With fall right around the corner, we’re taking style cues from the late ‘60s and early ‘70s to make saying goodbye to summer just a little easier. We’re talking rock n’ roll elements mixed with bohemian silhouettes, resulting in a little something we’re calling Vagabond. In that spirit, we put together a list of music, movies, and icons you need to check out ASAP (that’s right, even your Netflix cue needs a break sometimes). Here’s your cheat sheet to our latest obsession, curated by our very own purveyor of all things retro, Meredith Hunter.

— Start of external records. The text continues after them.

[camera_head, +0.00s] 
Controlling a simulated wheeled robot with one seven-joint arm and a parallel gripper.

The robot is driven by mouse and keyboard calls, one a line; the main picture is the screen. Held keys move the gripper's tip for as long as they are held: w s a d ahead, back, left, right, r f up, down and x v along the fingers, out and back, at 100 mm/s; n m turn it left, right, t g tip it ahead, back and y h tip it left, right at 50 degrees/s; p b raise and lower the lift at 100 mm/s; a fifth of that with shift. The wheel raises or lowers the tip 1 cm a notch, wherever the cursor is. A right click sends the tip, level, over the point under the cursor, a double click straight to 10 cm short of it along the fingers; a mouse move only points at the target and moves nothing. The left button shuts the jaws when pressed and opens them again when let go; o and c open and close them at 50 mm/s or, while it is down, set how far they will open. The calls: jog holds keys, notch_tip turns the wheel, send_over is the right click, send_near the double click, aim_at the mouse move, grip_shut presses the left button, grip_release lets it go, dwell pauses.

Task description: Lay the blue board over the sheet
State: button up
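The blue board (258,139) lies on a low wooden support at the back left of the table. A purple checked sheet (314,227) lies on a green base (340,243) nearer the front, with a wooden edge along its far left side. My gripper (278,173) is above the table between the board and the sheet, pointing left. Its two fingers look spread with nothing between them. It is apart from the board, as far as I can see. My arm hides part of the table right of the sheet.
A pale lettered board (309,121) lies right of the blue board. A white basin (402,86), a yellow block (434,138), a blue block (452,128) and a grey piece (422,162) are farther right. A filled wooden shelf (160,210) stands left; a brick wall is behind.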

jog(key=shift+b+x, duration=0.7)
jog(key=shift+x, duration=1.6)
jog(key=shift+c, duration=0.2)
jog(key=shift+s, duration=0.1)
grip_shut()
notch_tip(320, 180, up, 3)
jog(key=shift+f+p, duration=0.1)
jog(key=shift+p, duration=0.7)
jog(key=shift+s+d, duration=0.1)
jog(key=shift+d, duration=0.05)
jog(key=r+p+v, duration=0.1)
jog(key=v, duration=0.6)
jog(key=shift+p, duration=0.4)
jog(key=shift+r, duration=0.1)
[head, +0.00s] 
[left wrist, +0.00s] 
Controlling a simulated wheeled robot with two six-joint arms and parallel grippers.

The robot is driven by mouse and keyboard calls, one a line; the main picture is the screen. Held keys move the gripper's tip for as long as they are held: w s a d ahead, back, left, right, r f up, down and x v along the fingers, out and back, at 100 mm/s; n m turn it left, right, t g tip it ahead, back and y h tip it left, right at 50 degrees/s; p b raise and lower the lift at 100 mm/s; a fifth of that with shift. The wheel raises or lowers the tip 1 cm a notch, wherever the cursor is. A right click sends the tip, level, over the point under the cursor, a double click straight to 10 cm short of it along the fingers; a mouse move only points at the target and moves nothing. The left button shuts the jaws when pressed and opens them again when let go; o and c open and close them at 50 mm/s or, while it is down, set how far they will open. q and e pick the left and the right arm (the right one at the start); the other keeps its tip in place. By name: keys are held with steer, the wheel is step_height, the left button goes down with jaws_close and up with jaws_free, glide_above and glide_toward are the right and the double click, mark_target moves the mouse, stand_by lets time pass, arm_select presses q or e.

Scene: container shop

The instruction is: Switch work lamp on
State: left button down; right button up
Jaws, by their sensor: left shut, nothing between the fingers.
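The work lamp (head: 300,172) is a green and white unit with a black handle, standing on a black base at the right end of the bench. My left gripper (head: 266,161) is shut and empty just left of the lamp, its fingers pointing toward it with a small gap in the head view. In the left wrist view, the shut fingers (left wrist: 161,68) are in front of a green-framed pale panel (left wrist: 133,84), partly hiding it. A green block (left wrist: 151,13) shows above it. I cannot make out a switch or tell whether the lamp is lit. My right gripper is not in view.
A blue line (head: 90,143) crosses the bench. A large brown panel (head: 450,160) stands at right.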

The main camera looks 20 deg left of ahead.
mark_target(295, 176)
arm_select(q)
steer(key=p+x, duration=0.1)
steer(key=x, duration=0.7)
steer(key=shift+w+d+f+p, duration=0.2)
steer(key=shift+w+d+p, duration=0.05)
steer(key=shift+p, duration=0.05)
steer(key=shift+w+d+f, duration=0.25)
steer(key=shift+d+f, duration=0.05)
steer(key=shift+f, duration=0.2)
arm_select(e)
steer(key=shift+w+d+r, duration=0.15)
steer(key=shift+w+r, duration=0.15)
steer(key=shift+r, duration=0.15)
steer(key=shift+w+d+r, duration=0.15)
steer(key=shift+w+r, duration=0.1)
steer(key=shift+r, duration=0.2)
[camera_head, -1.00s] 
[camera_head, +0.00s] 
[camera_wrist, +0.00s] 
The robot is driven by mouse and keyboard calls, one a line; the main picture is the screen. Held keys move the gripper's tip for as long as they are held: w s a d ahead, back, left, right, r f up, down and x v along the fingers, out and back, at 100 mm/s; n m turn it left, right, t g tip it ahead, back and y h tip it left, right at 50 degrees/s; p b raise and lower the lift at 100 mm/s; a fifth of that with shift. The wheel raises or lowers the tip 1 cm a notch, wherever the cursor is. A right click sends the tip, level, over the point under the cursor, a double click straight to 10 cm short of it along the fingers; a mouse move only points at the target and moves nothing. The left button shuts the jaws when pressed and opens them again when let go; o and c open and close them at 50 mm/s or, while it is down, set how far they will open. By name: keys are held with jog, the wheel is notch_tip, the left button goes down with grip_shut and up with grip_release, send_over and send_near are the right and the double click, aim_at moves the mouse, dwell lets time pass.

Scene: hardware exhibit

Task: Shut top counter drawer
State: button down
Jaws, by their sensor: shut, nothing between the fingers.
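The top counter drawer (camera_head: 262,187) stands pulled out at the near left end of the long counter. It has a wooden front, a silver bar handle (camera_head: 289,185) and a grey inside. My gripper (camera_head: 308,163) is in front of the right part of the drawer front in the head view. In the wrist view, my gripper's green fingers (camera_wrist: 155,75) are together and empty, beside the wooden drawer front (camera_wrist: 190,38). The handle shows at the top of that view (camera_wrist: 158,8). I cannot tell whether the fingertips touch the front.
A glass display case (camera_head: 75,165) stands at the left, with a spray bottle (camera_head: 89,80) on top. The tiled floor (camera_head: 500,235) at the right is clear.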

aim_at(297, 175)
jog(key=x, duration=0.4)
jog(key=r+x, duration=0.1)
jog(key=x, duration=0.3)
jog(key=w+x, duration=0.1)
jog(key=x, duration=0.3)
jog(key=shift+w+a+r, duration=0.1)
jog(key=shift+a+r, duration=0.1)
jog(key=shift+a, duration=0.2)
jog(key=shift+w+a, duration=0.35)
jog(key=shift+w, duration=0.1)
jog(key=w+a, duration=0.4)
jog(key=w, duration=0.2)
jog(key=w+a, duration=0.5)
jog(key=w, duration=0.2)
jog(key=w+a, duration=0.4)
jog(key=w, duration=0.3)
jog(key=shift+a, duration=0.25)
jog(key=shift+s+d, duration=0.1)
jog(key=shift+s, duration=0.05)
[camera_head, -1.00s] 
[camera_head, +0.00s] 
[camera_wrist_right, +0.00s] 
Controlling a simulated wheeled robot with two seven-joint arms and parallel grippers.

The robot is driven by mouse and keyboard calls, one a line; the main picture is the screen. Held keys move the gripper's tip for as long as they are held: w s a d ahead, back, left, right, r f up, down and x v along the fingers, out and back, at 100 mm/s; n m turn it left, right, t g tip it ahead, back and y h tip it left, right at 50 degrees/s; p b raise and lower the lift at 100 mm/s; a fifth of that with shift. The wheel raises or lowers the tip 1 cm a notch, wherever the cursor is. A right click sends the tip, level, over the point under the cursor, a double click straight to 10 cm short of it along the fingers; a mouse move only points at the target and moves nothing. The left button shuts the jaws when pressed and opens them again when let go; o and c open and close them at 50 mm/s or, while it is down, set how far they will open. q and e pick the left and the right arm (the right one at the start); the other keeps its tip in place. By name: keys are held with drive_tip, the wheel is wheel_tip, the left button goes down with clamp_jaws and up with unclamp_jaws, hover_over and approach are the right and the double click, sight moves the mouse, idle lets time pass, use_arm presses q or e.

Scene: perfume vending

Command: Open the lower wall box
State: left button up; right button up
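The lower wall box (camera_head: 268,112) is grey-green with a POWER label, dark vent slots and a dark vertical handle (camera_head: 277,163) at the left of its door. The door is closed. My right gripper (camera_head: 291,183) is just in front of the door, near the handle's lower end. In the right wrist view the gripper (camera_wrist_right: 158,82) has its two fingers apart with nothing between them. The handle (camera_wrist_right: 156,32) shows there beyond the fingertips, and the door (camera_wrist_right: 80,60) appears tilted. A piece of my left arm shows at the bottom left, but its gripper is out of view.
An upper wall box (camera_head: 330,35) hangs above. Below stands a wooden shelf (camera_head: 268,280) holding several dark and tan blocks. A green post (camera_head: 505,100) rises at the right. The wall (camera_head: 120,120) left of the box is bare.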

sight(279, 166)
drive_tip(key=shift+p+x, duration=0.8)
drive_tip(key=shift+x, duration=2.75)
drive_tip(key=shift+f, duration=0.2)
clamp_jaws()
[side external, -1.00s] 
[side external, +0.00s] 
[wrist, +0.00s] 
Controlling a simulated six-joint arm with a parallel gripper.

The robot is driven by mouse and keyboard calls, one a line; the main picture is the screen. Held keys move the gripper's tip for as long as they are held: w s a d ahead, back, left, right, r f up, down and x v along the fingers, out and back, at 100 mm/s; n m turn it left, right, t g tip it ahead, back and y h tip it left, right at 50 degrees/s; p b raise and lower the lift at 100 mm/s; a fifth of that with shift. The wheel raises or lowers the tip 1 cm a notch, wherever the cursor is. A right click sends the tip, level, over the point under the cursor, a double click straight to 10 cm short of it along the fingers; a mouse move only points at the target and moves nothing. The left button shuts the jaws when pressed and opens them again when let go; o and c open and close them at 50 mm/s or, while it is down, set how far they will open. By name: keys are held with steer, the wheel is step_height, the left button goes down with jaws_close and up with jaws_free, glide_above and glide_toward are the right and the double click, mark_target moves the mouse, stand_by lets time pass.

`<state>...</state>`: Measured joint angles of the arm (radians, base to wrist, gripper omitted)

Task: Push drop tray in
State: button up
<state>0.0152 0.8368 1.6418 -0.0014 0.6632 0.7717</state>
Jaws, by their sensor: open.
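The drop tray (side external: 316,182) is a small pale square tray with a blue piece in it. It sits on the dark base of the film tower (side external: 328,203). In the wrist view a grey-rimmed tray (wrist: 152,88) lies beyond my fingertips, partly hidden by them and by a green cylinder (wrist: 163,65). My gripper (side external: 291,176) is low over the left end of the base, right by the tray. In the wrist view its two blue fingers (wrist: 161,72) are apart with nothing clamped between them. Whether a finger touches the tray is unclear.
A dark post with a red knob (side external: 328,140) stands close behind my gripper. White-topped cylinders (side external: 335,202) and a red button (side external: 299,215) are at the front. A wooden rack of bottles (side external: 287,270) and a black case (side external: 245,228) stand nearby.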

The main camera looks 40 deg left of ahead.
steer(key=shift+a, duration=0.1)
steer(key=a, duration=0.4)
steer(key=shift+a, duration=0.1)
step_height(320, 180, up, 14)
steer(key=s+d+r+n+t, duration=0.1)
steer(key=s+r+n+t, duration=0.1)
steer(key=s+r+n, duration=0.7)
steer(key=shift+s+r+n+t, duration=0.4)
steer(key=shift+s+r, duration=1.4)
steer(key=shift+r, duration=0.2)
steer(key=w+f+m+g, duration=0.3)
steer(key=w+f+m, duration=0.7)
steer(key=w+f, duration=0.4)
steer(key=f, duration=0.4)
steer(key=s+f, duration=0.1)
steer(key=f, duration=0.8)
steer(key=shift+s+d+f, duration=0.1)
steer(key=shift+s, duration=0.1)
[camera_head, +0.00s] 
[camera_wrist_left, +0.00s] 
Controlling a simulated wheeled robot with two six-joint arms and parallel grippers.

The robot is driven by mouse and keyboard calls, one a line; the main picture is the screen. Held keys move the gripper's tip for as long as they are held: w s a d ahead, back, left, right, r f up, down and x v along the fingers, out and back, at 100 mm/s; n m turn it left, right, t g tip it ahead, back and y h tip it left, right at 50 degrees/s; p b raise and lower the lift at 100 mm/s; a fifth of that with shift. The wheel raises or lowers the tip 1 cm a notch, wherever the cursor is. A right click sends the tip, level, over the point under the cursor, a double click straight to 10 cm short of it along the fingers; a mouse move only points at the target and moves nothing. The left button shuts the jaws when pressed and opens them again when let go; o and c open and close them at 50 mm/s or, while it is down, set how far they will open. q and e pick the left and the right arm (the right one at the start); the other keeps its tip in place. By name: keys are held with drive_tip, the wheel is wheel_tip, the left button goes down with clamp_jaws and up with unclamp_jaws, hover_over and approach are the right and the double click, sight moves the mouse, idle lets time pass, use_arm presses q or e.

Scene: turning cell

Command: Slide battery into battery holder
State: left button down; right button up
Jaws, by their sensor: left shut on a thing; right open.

Jane Birkin/Serge Gainsbourg: Je t’aime…moi non plus (1969)
From the whispered “Je t’aime” on the opening track to the epic string outro, solo and duet performances by Serge Gainsbourg and his lover at the time, Jane Birkin, provide the perfect mix of groove and sensuality.
Patricia: Mes Rêves De Satin (1968)
Patricia created a haunting French version of “Nights in White Satin” by The Moody Blues, leaving us with the most addictive fast vibrato, an epic chorus filled with bold string parts, and a driving bass line. If that doesn’t have you convinced, tune in for the harpsichord breakdown—you can’t pass that up.
David Bowie: Hunky Dory (1971)
Recorded in the summer of 1971, Hunky Dory is all about ch-ch-ch-changes. Bowie took an array of styles, infused them with his innovative sound, and sang over the tracks with what feels more like floating bohemian poetry than song lyrics.
The Zombies: Odessey and Oracle (1968)
Straight out of Abbey Road and Olympic Studios, Odessey and Oracle was one of the most critically acclaimed albums by The Zombies. You might recognize “Time of the Season,” but stay for anthems like “Friends of Mine” and “Care of Cell 44.”
Inspired by Julio Cortázar’s short story, “Las babas del diablo,” Blow-Up is a British-Italian film about a fashion photographer who believes he captured a murder on film. Did we mention Herbie Hancock scored the film? Yep, this one is pure gold.
Tonite Let’s All Make Love In London (1967)
Peter Whitehead’s semi-documentary about swinging London in the 1960s is a series of psychedelic performances and interviews featuring live performances by Pink Floyd. Along with appearing in the film, Pink Floyd released a soundtrack LP in 1968.
Céline and Julie Go Boating (1974)
Céline and Julie Go Boating is a French film directed by Jacques Rivette that follows the adventures of Julie and Céline, an inexplicably linked pair of young women, who find their lives averted by a bizarre boudoir melodrama. It also happens to be the inspiration for Desperately Seeking Susan.
Mick Jagger made his film acting debut in this British crime drama, which received both criticism and praise for its explicit sex and drug scenes. Jagger is also featured on the soundtrack with “Memo from Turner,” a song that he wrote with fellow Rolling Stone, Keith Richards.
An Italian-born actress, model, and fashion designer, Pallenberg is known for her heavy influence on the male-dominated world of rock music in the late 1960s. She was romantically linked to Brian Jones and Keith Richards (yep, two Rolling Stones), and is known for her rock-infused bohemian aesthetic.
Known for hits like “Sister Morphine” and “As Tears Go By,” Marianne Faithfull is an English singer, songwriter, and actress. She had a highly publicized relationship with Mick Jagger and was one of the first style icons to mix rock-n-roll elements with couture pieces.
Barbara Hulanicki is most well-known for being the founder of the iconic London fashion store, Biba (we’re still totally crushing over their art deco black and gold logo). The Biba look was all about long legs, bright faces, and dolly eyes—a fun little fact: Anna Wintour was a former Biba employee.
At the age of nineteen, Maria Schneider became well-known for playing Jeanne opposite Marlon Brando in Last Tango in Paris. Her signature shaggy hair and borrowed from the boys style made her the ultimate ‘70s dream babe.
From her signature middle part to her epic portrayals of outlaw characters, Meiko Kaji was the the bad girl of Japanese cinema and music in the 1970s. You might also recognize her songs “Shura no Hana” and “Urami Bushi,” which were used in Kill Bill.